Every new installment comes with requisite changes and additions to the game’s periphery, but the series’ stewards have excised just as many bells and whistles as they’ve added. Halo 2 let you shoot two guns at once, and by Halo: Reach, it was gone. Halo 3 introduced gadgets like force fields and land mines, and Reach and Halo 4 replaced those with customizable gear for your super soldier, like camouflage or jetpacks.

One of the most interesting things about Halo 5 is just how much it feels like a reversion. It does away with all of those experiments and strips the game back to the simple, frantic fracas that I remember it always being. What changes it does make are more necessary, natural, small modernizations than anything else. That’s something I didn’t really grasp until playing multiplayer modes like Snipers and SWAT, where a wrong turn and a single shot from a quick adversary means instant death.

Here, when the game is reduced to nothing but a tense contest of wits and reflexes, being able to use a tiny burst of speed—a new addition to the game that’s so important it has a button all its own—to disorient a rival or break their line of sight is indispensible. Say you round a corner and see the glimmer of a distant sniper-rifle scope inching its way toward your squishy head. If you’re quick enough, you can engage those thrusters and get the hell out of there.
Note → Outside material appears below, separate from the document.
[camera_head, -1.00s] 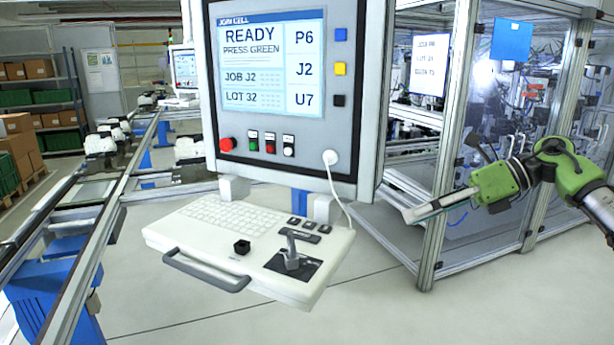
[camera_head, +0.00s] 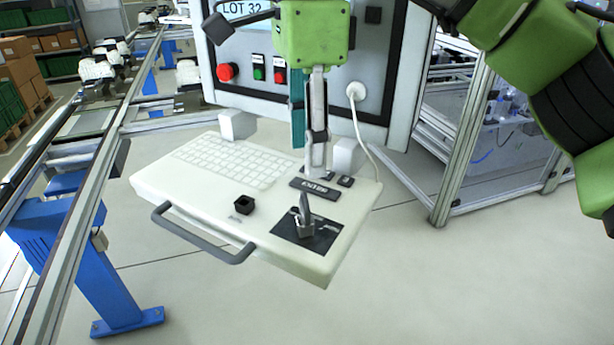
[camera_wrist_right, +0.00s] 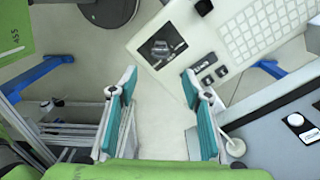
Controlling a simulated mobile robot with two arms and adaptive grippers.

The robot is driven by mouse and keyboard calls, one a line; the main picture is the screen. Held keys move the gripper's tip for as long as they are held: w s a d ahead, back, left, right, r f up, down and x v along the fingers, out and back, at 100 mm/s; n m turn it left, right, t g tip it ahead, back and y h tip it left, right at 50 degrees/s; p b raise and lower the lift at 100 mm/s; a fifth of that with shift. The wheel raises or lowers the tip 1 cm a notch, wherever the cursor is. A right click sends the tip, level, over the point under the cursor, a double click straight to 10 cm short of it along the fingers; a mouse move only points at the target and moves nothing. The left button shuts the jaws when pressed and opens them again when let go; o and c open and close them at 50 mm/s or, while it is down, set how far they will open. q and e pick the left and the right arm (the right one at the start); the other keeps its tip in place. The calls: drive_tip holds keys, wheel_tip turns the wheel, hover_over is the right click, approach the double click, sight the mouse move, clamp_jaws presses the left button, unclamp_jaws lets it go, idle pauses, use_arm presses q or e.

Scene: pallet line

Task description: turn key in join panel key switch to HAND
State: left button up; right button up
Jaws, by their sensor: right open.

It’s no guaranteed solution to the age-old “whoever sees the other person first always wins the gun fight” problem, but it goes a long way to evening the odds without feeling like some glued-on, ostentatious accessory. Halo 5’s multiplayer shows a deep understanding of that balance—changing and adapting where necessary without overcomplicating a simple, timeless foundation. There are plenty of shooters out there that are far more complex and ambitious, but that just isn’t Halo. I’m glad 343 Industries seems to have realized that.